**Written instruction:** Go through the entries below and retype them exactly, omitting each picture.

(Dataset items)
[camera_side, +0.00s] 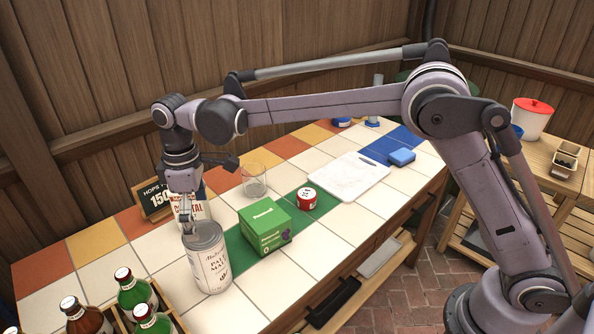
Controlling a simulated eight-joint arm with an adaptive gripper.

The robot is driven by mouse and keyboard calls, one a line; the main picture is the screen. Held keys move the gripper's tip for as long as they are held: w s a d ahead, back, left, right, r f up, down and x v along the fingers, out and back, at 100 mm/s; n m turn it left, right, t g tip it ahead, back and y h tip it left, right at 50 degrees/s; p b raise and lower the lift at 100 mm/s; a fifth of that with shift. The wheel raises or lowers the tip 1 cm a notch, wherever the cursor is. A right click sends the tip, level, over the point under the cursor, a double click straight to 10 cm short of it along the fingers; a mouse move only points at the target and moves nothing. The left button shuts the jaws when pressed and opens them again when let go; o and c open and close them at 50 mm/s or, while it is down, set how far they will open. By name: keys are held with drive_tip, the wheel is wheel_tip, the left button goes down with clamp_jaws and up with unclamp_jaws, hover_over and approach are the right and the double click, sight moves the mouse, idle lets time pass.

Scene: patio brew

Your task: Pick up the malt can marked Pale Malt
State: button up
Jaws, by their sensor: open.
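The Pale Malt can (210,262) stands upright on the tiled table at the left, a large pale can with dark lettering that reads "PALE MALT" and a grey metal top. My gripper (188,228) points down at the can's top rim, on its left back part. The jaws are open. I cannot tell whether the fingers touch the rim or straddle it. A white can or packet with red lettering (199,208) stands just behind, partly hidden by my gripper.
A green box (265,228) stands right of the can, with a small red tin (307,198) and a glass beaker (254,186) beyond. A crate of several bottles (133,290) is at front left. A sign (153,200) stands behind. A white board (343,182) lies farther right.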

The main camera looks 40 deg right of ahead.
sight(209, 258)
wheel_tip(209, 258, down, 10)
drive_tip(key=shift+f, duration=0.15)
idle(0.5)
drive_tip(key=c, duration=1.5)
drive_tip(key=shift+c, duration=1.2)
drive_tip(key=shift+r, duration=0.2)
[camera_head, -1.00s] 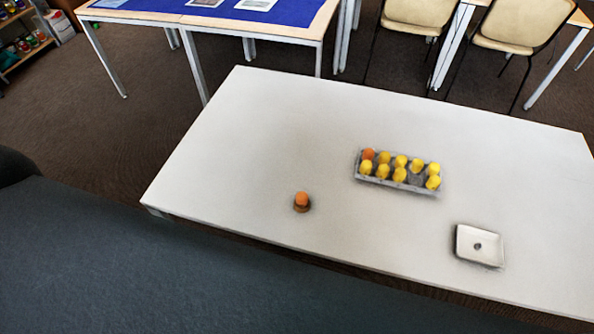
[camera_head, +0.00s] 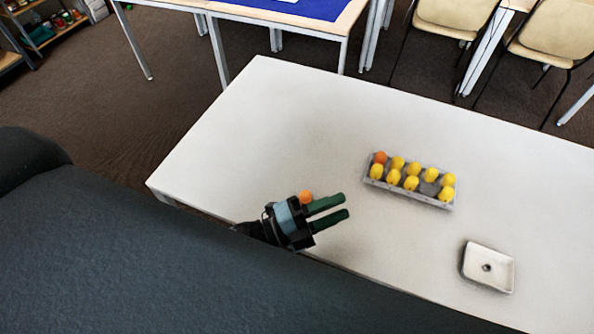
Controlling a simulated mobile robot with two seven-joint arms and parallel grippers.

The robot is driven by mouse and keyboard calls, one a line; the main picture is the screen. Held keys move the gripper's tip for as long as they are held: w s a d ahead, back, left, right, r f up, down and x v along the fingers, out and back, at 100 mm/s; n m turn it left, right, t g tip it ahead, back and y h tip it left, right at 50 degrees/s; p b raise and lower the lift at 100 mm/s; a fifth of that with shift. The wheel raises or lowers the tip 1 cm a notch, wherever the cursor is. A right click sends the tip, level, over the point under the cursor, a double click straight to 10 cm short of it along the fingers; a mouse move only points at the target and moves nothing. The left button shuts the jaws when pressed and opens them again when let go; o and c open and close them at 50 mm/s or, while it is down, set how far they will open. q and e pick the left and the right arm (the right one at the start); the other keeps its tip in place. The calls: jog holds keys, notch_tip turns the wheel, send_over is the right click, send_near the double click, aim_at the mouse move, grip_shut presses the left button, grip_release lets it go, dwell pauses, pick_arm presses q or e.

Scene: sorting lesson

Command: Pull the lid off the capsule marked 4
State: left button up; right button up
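A grey carton tray (camera_head: 415,191) on the white table holds several yellow capsules (camera_head: 394,176) and one orange capsule (camera_head: 380,157) at its back left corner. No number can be read on any of them, so I cannot tell which is marked 4. A single orange ball-like piece (camera_head: 306,197) shows just behind my left gripper; its brown base is hidden by the gripper. My left gripper (camera_head: 345,206) is over the front left of the table, its two green fingers apart and pointing right, with nothing between them. My right gripper is out of view.
A square white dish (camera_head: 489,266) with a dark spot in its middle stands at the front right of the white table (camera_head: 270,130). The table's back left is bare. Chairs (camera_head: 446,20) and a blue-topped table (camera_head: 290,12) stand behind.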

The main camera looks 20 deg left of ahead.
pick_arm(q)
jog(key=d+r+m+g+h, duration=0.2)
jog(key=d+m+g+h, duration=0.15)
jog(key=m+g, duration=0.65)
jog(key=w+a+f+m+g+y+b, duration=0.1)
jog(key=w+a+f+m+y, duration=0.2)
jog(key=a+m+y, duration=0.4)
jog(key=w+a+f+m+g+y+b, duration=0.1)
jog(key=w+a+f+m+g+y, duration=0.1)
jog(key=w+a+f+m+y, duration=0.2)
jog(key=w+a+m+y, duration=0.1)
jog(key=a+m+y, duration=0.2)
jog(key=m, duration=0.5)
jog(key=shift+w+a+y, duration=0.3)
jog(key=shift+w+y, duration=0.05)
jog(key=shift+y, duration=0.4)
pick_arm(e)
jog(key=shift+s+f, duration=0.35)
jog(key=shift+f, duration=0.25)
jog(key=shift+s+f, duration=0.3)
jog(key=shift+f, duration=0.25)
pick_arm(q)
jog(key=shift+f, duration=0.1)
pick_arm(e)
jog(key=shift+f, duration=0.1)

**Result of this exercise:**
[camera_side, +0.00s] 
Controlling a simulated eight-joint arm with an adaptive gripper.

The robot is driven by mouse and keyboard calls, one a line; the main picture is the screen. Held keys move the gripper's tip for as long as they are held: w s a d ahead, back, left, right, r f up, down and x v along the fingers, out and back, at 100 mm/s; n m turn it left, right, t g tip it ahead, back and y h tip it left, right at 50 degrees/s; p b raise and lower the lift at 100 mm/s; a fifth of that with shift. The wheel raises or lowers the tip 1 cm a notch, wherever the cursor is. A right click sends the tip, level, over the point under the cursor, a double click straight to 10 cm short of it along the fingers; a mouse move only points at the target and moves nothing. The left button shuts the jaws when pressed and opens them again when let go; o and c open and close them at 50 mm/s or, while it is down, set how far they will open. By name: keys are held with drive_tip, the wheel is wheel_tip, the left button goes down with clamp_jaws and up with unclamp_jaws, hover_over and approach are the right and the double click, sight moves the mouse, idle lets time pass.

Scene: patio brew

Your task: Pick up the malt can marked Pale Malt
State: button up
Jaws, by their sensor: open.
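The Pale Malt can (210,262) stands upright on the tiled table at the left, a large pale can with dark lettering that reads "PALE MALT" and a grey metal top. My gripper (188,228) points down at the can's top rim, on its left back part. The jaws are open. I cannot tell whether the fingers touch the rim or straddle it. A white can or packet with red lettering (199,208) stands just behind, partly hidden by my gripper.
A green box (265,228) stands right of the can, with a small red tin (307,198) and a glass beaker (254,186) beyond. A crate of several bottles (133,290) is at front left. A sign (153,200) stands behind. A white board (343,182) lies farther right.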

The main camera looks 40 deg right of ahead.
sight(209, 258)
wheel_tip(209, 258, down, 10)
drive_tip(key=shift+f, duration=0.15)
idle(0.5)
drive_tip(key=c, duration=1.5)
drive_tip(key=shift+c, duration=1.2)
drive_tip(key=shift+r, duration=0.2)
[camera_head, -1.00s] 
[camera_head, +0.00s] 
Controlling a simulated mobile robot with two seven-joint arms and parallel grippers.

The robot is driven by mouse and keyboard calls, one a line; the main picture is the screen. Held keys move the gripper's tip for as long as they are held: w s a d ahead, back, left, right, r f up, down and x v along the fingers, out and back, at 100 mm/s; n m turn it left, right, t g tip it ahead, back and y h tip it left, right at 50 degrees/s; p b raise and lower the lift at 100 mm/s; a fifth of that with shift. The wheel raises or lowers the tip 1 cm a notch, wherever the cursor is. A right click sends the tip, level, over the point under the cursor, a double click straight to 10 cm short of it along the fingers; a mouse move only points at the target and moves nothing. The left button shuts the jaws when pressed and opens them again when let go; o and c open and close them at 50 mm/s or, while it is down, set how far they will open. q and e pick the left and the right arm (the right one at the start); the other keeps its tip in place. The calls: jog holds keys, notch_tip turns the wheel, send_over is the right click, send_near the double click, aim_at the mouse move, grip_shut presses the left button, grip_release lets it go, dwell pauses, pick_arm presses q or e.

Scene: sorting lesson

Command: Pull the lid off the capsule marked 4
State: left button up; right button up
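A grey carton tray (camera_head: 415,191) on the white table holds several yellow capsules (camera_head: 394,176) and one orange capsule (camera_head: 380,157) at its back left corner. No number can be read on any of them, so I cannot tell which is marked 4. A single orange ball-like piece (camera_head: 306,197) shows just behind my left gripper; its brown base is hidden by the gripper. My left gripper (camera_head: 345,206) is over the front left of the table, its two green fingers apart and pointing right, with nothing between them. My right gripper is out of view.
A square white dish (camera_head: 489,266) with a dark spot in its middle stands at the front right of the white table (camera_head: 270,130). The table's back left is bare. Chairs (camera_head: 446,20) and a blue-topped table (camera_head: 290,12) stand behind.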

The main camera looks 20 deg left of ahead.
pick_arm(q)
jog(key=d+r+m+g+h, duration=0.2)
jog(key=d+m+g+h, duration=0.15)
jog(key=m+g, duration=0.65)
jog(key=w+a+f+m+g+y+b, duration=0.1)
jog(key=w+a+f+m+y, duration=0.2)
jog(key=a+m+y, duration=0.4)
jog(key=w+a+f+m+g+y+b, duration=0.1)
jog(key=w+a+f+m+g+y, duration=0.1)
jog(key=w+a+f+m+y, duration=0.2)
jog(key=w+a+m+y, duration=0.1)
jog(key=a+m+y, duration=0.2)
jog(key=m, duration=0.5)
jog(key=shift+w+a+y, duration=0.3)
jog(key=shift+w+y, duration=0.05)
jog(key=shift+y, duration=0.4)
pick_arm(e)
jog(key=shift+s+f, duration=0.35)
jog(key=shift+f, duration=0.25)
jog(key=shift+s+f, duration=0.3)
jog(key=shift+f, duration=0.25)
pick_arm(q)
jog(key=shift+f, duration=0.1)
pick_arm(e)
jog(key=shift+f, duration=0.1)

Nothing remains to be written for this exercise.